Hi,
I have found a strange behaviour in our CUDA-code. Up-to-now I haven’t succeeded in creating a small code snippet, which reproduces the error. Therefore I just want to ask if someone perhaps could imagine where the problem may be located.
In short, our code performs an integer division:
c = a / b
where all variables are of type int.
This division works in nearly all cases as expected. However, we find a situation where this division gives the wrong result (753 / 251 = 4, instead of 753 / 251 = 3).
This problem is really strange and I think we can state that there are no race-conditions at this part of the code, since these are either local variables or variables which never change.
We could circumvent this problem by transforming the division to a floating-point division:
c = a * float(1.0f/b)
With this modification the result is correct (c=3).
Our suspicion is, that perhaps(?) there is a problem with integer divisions, if the division is exact (without rest), since in all other cases we haven’t observed this problem.
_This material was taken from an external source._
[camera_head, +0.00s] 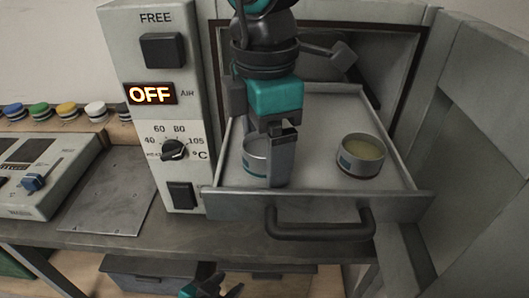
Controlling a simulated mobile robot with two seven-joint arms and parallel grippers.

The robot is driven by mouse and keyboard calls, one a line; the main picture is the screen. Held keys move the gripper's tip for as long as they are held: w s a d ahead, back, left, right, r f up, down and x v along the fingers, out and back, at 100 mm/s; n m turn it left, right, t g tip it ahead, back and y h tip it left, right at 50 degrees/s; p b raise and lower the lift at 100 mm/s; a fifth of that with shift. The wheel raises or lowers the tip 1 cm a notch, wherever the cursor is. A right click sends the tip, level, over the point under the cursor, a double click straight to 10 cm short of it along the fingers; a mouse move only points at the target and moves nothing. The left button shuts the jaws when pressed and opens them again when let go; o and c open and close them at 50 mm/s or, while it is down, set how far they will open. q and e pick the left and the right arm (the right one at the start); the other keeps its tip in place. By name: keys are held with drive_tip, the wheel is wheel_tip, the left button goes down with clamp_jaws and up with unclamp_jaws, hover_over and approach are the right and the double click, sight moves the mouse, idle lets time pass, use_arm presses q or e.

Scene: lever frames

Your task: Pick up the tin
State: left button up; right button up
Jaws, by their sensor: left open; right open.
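A small open grey tin (254,160) with a blue-green band stands in the pulled-out drawer (323,205), at its left. My right gripper (277,160) reaches down from above and hides the right part of this tin. A finger stands in front of the tin; I cannot tell whether it touches. A second tin (360,160), with pale yellowish contents, stands upright at the right of the drawer, clear of the gripper. My left gripper (212,287) is low at the bottom edge of the view, below the bench, open and partly cut off.
The drawer has low side walls, a front panel and a dark bar handle (320,223). A control panel (152,60) reading OFF stands to the left, with a dial (174,149). A side wall (480,150) rises at the right. Drawer floor is bare between the tins.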

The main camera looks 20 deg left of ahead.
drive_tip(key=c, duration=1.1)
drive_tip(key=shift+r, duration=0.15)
However, I can hardly imagine this to be a compiler bug? My hope is, that someone at least may have an idea what may be the cause of this problem?
ADDITION:
We now succeeded in reproducing this problem:
(notice: block_idx = 0, since the 753 % 251 = 0.
Hence, (block_id_2d - block_idx) / blks_x = 753 / 251 = 3, but is 4.)
#include <stdio.h>
__global__ void div_issue( int blocks_x, int* block_offset)
{
int blks_x = blocks_x;
//number of block 2d
int block_id_2d = block_offset[0];
//x-coordinate of block in absolute grid
int block_idx = block_id_2d % blks_x;
//y-coordinate of block in absolute grid
int block_idy = (block_id_2d - block_idx) / blks_x;
printf("%d mod %d = %d \n", block_id_2d, blks_x, block_idx);
printf("%d / %d = %d \n", block_id_2d - block_idx, blks_x, block_idy);
}
//int block_idy = int(block_id_2d - block_idx) * float(1.0f/blks_x);
int main(int argc, char *argv[])
{
for (unsigned int i=0; i < 2; i++)
{
cudaSetDevice(i);
cudaDeviceProp prop;
cudaGetDeviceProperties(&prop, i);
printf("using device %s :\n\n", prop.name);
int block_offset_host[1];
block_offset_host[0] = 753;
int* block_offset_dev;
cudaMalloc(&block_offset_dev, sizeof(int));
cudaMemcpy(block_offset_dev, block_offset_host, sizeof(int), cudaMemcpyHostToDevice);
div_issue <<<1, 1 >>>( 251 , block_offset_dev);
cudaDeviceSynchronize();
printf("\n");
}
}